American-born novelist, essayist, and film scholar Donald Richie has been a resident of Japan for more than half a century. His numerous books on Japanese culture (including The Inland Sea and A Lateral View: Essays on Culture and Style in Contemporary Japan) and cinema (among them, Japanese Cinema: An Introduction and Ozu) have been instrumental in bringing an understanding of Japanese society and cinema to Western audiences and remain classics in the field. For this special event, Richie will provide an introduction to Street of Shame, Kenji Mizoguchi's classic Japanese melodrama.
This screening is co-presented with the Edwin O. Reischauer Institute of Japanese Studies, Program on U.S.-Japan Relations, Harvard University and the Japan Society of Boston.
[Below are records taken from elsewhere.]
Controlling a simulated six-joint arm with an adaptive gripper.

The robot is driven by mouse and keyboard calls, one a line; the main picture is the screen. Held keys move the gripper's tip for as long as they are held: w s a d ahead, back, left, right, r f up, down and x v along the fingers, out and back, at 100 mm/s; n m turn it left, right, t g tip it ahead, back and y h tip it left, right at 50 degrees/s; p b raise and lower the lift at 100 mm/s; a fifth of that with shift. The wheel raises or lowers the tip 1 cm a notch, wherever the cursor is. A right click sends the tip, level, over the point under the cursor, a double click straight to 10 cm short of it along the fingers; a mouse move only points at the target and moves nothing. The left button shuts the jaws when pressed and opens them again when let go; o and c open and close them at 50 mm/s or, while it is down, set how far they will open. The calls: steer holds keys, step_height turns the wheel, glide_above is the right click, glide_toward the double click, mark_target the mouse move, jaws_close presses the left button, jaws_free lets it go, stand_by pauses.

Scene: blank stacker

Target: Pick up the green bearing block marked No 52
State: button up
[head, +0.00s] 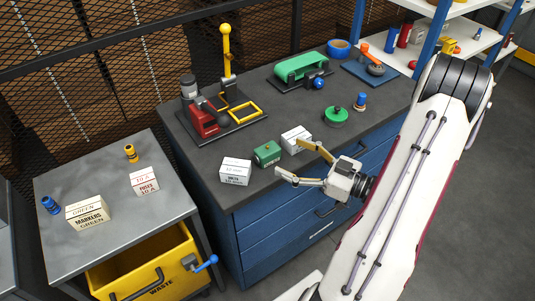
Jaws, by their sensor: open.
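A green block (267,153) sits on the dark top of the blue workbench, near its front edge, between two white boxes. Small marks show on its front face, too small to read. My gripper (294,160) comes in from the right, with its two fingers spread apart and pointing left. In the picture its fingertips lie just right of the green block, and nothing is between them. I cannot tell the exact height of the fingers above the bench.
White boxes stand left (235,171) and right (296,139) of the green block, the right one close to my upper finger. A press (226,75) and a green belt machine (300,67) stand behind. A yellow waste bin (150,268) sits under the grey side table (95,170).

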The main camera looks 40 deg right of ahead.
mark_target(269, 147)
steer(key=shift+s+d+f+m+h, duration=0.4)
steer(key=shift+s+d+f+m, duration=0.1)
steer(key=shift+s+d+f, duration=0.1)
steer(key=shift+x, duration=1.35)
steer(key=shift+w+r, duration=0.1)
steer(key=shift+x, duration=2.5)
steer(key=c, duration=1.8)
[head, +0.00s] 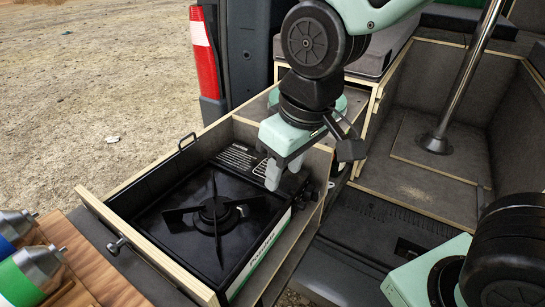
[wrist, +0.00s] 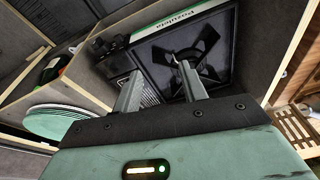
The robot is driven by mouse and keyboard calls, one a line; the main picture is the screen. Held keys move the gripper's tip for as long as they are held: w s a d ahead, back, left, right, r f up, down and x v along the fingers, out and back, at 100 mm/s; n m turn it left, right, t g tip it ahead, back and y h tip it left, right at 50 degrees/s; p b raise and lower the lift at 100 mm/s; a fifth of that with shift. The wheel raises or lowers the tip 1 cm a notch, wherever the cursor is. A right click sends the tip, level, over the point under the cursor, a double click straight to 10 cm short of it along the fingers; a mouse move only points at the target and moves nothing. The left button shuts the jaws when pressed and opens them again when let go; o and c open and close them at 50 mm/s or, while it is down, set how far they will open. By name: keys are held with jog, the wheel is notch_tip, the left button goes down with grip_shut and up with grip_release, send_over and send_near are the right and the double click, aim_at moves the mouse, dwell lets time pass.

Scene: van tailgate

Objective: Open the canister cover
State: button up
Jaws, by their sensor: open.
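The black camping stove (head: 180,228) sits in a pulled-out wooden drawer, its burner (head: 216,212) toward the middle. The canister cover (head: 238,157) is the black strip with white print along the stove's far side. It looks shut and flat, and my gripper hides part of it in the head view. My gripper (head: 284,175) is open and empty, its fingers pointing down over the cover's end near the knob. In the wrist view my gripper (wrist: 160,72) shows its fingers apart, with the printed cover (wrist: 148,94) between and below them. Whether they touch it is unclear.
A metal pole (head: 465,75) rises at right. Plates (wrist: 55,121) show in the wrist view.

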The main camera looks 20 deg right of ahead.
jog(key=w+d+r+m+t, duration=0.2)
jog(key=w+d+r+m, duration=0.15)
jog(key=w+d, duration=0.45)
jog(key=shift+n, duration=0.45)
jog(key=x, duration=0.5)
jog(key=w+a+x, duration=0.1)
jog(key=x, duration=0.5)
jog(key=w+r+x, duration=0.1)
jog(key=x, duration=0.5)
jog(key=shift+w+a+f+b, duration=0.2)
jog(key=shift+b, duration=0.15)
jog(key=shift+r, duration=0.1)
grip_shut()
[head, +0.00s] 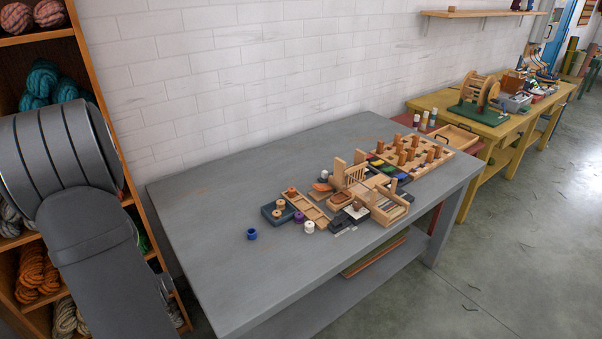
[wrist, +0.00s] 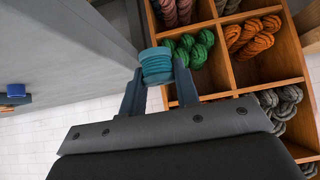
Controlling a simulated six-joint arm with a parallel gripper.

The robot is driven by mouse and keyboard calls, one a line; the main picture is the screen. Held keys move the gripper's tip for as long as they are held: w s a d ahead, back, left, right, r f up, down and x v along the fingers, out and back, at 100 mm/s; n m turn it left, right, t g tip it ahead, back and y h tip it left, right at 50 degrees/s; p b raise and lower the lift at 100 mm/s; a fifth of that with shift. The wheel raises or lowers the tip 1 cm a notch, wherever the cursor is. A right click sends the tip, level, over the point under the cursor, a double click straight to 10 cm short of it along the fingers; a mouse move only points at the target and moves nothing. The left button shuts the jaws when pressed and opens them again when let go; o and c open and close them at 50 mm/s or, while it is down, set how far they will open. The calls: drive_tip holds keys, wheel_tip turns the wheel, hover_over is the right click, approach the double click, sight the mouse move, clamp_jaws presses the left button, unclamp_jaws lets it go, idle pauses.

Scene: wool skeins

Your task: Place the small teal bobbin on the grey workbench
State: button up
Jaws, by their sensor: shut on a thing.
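In the wrist view, my gripper (wrist: 157,88) is shut on the small teal bobbin (wrist: 157,66), which sits between the two fingertips. Behind the bobbin are the shelf's compartments and the edge of the bench. The grey workbench (head: 215,240) stands in the middle of the head view, and part of it shows at the upper left of the wrist view (wrist: 60,50). In the head view my arm fills the left side, and neither the gripper nor the bobbin can be seen there.
A wooden shelf (wrist: 222,50) holds wool skeins in several colours. On the bench, a small blue spool (head: 252,234) stands apart from a cluster of wooden trays, spools and blocks (head: 350,200). The bench's left and front areas are clear. A yellow table (head: 480,125) stands at the back right.

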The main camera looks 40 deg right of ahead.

October 16 (Monday) 6:30 pm
Directed by Kenji Mizoguchi
Japan 1956, 35mm, b/w, 87 min.
With Machiko Kyo, Aiko Mimasu, Ayako Wakao
Japanese with English subtitles
Appearance by Donald Richie in Person
In his last film, Mizoguchi once again sympathetically presents the
problems of women struggling under the constraints of a patriarchal society. In Dreamland, a contemporary Tokyo brothel, prostitutes use different approaches to try to survive their difficult lives inside and outside the brothel, while the people around them debate whether or not politicians should pass anti-prostitution legislation. Though ultimately quite pessimistic, with an unforgettably tragic final shot, the film is credited in part with prompting the passing of an anti-prostitution bill in Japan.